Tomb - chest tomb, St. Patricksrock, Co. Tipperary
Co. Tipperary |
Tombs & Memorials
Set into the north wall of the south chapel in the cathedral's north transept, on the Rock of Cashel, is a small stone slab that rewards closer attention precisely because it is easy to walk past.
Measuring roughly 0.8 metres by 0.59 metres, it is the end panel of a chest tomb, a type of raised box-like funerary monument common in late medieval Ireland, and it carries a carved Crucifixion scene worked in a style that scholars have described as crude and mannered, the product of a tradition in visible decline.

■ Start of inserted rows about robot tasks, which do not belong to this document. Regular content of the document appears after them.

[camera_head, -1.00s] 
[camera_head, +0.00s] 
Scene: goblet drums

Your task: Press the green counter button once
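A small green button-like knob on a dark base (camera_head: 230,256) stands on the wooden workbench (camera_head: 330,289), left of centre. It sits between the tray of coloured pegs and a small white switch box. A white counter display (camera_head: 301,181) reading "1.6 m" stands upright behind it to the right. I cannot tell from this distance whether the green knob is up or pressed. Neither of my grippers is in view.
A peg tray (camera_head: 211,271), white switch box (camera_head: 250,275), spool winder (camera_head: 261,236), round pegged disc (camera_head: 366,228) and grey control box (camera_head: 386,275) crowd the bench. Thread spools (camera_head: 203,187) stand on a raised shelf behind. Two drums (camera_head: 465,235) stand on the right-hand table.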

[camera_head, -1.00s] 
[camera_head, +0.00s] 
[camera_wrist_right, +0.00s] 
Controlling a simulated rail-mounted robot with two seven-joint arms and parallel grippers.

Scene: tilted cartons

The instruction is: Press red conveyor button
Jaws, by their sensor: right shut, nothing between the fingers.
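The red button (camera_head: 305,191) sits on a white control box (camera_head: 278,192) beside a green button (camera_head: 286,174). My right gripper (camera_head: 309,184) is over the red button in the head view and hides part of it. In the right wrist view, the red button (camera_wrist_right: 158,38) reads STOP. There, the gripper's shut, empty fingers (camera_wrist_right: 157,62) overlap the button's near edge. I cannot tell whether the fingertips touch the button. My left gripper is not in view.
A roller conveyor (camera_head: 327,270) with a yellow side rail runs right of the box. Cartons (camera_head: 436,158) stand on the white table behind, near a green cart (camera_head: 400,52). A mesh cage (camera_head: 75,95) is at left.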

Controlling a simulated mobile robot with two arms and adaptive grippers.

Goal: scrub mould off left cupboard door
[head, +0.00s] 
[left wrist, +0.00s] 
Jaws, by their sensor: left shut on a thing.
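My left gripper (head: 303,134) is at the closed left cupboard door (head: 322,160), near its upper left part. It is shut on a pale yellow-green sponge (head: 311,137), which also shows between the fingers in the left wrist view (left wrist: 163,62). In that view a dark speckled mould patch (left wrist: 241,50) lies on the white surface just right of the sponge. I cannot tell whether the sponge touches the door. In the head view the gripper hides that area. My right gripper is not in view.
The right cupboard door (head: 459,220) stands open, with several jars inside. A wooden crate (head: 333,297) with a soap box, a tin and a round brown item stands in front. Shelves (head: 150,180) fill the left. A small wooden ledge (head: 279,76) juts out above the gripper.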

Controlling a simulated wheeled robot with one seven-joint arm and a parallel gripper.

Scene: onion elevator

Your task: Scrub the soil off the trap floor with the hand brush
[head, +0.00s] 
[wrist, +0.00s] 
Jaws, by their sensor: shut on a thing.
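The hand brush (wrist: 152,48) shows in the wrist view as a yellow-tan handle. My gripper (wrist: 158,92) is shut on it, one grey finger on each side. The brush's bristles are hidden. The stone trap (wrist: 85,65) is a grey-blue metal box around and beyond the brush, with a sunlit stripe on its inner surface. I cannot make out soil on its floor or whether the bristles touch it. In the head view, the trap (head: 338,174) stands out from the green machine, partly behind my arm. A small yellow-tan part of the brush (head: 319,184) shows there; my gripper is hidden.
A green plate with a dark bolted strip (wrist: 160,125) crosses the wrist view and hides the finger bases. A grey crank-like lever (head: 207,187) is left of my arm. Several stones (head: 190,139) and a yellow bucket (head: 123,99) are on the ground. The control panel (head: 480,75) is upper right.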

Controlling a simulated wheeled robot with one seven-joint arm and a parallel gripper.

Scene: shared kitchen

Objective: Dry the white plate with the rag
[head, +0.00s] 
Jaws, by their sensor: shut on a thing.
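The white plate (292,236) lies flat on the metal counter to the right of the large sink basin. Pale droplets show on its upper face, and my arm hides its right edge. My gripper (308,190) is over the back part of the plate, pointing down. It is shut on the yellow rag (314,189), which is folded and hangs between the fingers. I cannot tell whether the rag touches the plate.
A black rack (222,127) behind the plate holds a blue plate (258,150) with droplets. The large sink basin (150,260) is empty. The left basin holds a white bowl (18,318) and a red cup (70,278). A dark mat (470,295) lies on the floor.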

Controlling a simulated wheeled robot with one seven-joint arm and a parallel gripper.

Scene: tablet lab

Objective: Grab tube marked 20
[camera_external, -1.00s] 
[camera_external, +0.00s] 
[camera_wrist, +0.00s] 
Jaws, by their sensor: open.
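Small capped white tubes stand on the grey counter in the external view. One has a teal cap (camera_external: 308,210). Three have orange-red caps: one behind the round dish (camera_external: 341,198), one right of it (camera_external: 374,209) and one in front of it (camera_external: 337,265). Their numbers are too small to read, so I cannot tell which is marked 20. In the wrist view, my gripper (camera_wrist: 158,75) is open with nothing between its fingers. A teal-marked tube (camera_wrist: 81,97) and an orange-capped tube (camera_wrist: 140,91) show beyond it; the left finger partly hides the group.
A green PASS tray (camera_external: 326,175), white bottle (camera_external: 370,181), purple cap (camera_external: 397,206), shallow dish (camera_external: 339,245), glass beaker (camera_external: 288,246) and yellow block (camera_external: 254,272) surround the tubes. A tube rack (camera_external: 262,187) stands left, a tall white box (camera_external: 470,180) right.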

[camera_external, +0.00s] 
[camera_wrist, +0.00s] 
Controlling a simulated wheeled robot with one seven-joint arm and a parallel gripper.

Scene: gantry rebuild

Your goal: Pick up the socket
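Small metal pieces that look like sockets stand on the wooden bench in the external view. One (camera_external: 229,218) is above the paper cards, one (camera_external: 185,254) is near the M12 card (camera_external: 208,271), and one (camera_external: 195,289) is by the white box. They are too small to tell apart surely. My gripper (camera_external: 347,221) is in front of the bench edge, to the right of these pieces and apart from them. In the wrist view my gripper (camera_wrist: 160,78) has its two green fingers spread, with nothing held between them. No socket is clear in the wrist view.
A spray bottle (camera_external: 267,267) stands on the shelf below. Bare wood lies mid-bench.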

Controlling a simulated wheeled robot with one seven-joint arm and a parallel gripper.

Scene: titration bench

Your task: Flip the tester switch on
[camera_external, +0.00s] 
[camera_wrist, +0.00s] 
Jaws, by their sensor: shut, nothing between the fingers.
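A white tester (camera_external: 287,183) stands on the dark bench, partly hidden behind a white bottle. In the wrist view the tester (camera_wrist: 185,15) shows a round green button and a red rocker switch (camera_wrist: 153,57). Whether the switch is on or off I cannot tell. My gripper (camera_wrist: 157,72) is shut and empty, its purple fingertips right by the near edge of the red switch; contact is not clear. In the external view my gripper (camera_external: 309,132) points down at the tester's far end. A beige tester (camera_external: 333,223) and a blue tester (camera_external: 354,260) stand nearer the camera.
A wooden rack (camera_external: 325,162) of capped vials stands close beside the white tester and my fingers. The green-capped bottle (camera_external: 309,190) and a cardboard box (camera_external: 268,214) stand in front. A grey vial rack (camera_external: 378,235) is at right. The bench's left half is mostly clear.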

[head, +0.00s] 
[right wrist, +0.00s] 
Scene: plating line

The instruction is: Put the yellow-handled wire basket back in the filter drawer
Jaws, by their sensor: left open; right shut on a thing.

The carving depicts Christ on a cross whose arms terminate in enlarged rectangular ends, a distinctive formal choice. To either side stand the Virgin and St John, both dressed in pleated garments beneath the brat, the traditional Irish mantle, a large draped cloak worn over the head and clasped at the chest. The Virgin stands with hands clasped; St John raises his right hand to his face in what the art historian John Hunt, writing in 1974, called a stylised gesture of sorrow. Hunt connected the piece closely with the O'Tunney workshop, a family of stone carvers active in Kilkenny and Tipperary during the fifteenth and sixteenth centuries whose output ranged from accomplished effigies to exactly this kind of late, formulaic work. The O'Tunneys were among the most prolific monumental sculptors in late medieval Ireland, and pieces attributed to their circle turn up across the region, varying considerably in quality. This slab sits at the less refined end of that spectrum, which is itself historically telling: it suggests either a journeyman hand within the workshop, a piece produced under pressure of time or cost, or simply the trailing edge of a long stylistic tradition running out of energy.